As the economic squeeze tightens, retailers, manufacturers and ultimately energy producers are experiencing a lower demand for their products. Less production means less pollution, which has to be a good thing, right?
Wrong. The trouble lies with the fact that we’re currently using two distinct currencies, money and carbon. In the good times, if that’s really what they are, the two work well together: demand drives prices of both production and the right to pollute. As production expands, the market for the limited and finite carbon permits heats up, pushing their price up. This in turn raises manufacturing costs, providing a steadying influence on the financial economy.

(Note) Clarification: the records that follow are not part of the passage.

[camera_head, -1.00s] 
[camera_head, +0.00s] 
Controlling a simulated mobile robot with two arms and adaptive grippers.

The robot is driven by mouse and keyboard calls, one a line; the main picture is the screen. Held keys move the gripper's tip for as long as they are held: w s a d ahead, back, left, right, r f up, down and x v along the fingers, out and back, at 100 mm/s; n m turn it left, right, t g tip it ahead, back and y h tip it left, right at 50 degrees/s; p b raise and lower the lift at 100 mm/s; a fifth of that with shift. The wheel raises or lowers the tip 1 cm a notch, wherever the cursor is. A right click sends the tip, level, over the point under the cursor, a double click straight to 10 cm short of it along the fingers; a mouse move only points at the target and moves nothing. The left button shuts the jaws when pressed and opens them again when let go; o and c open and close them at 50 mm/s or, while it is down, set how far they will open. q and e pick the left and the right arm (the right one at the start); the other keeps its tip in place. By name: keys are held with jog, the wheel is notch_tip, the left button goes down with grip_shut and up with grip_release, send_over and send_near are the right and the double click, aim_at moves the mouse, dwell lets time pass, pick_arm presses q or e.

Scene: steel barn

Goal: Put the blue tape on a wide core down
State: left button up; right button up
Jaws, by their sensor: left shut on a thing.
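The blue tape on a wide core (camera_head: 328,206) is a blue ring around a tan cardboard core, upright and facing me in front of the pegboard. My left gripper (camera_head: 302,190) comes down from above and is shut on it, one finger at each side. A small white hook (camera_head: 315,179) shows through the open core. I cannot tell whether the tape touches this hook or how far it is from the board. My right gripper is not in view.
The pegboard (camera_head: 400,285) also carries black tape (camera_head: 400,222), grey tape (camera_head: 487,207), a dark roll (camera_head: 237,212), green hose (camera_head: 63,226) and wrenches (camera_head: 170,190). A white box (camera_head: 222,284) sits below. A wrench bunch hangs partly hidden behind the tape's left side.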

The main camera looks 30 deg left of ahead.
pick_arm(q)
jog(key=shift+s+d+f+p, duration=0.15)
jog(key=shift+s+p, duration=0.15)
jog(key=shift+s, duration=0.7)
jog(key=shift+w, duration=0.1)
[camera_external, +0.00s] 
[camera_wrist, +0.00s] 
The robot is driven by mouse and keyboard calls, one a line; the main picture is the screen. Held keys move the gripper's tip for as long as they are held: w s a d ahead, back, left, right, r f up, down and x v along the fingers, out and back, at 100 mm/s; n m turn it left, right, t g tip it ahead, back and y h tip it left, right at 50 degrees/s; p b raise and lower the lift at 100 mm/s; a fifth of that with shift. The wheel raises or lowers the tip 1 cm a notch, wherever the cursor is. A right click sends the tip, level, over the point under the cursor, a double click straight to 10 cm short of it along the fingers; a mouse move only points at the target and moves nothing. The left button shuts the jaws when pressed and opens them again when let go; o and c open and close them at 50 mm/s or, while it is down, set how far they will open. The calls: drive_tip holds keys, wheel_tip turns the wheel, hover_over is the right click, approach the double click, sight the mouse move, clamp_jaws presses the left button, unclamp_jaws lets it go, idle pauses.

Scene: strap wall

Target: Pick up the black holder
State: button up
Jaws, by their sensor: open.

When things go wrong for business and production falls, so does the demand for carbon permits. The price of carbon permits drops (just look at what’s happened over the past month or so) and as a consequence it becomes cheaper for businesses to pollute.
Huge polluters like steel giant ArcelorMittal, which has recently shut down furnaces at more than a dozen European sites because of a lack of demand from car makers, are scrambling to sell off their now surplus permits, flooding the market and driving a collapse in value.
In itself, that’s not necessarily a bad thing, but the problem is that some of the worst offenders, the dirtiest European utilities who have been slow to change their practices and were facing a huge carbon shortfall, are now buying up huge numbers of credits at bargain prices. With no incentive for these companies to clean themselves up, the effect on the environment can only be bad.
The reason for mentioning this is that certain carbon offsetting schemes have revolved around buying and retiring EU ETS permits, the seductive idea being to reduce the overall amount of pollution allowed. But being at the mercy of the market isn’t a good thing: such schemes are faced with high costs during times when manufacturing is in full swing, whereas the current insufficient demand for permits makes their purchase effectively pointless.
Of course, planting trees remains a great way to soak up CO2, and they’re much easier to predict than the market!